### MATERIAL
--

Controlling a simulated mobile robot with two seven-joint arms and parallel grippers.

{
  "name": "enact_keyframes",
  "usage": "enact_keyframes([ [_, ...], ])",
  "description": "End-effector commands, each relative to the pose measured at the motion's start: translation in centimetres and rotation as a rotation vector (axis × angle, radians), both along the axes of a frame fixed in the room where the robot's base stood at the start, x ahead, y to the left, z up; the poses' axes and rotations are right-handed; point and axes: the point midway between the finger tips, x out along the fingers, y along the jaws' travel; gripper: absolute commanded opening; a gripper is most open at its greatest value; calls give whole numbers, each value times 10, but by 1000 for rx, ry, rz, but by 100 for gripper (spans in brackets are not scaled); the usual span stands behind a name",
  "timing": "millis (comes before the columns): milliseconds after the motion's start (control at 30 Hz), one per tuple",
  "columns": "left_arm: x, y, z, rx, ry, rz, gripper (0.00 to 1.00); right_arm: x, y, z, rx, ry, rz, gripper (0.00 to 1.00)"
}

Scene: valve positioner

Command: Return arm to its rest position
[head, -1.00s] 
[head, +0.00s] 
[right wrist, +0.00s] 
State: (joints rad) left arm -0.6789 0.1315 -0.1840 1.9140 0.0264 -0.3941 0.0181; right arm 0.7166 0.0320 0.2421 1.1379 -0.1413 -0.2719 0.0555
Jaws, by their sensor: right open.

--

Reproduce exactly, with nothing added, the lines from the one that contains "[right wrist, +0.00s]" to the end of the data.

### COMPLETE RESPONSE
[right wrist, +0.00s] 
State: (joints rad) left arm -0.6789 0.1315 -0.1840 1.9140 0.0264 -0.3941 0.0181; right arm 0.7166 0.0320 0.2421 1.1379 -0.1413 -0.2719 0.0555
Jaws, by their sensor: right open.

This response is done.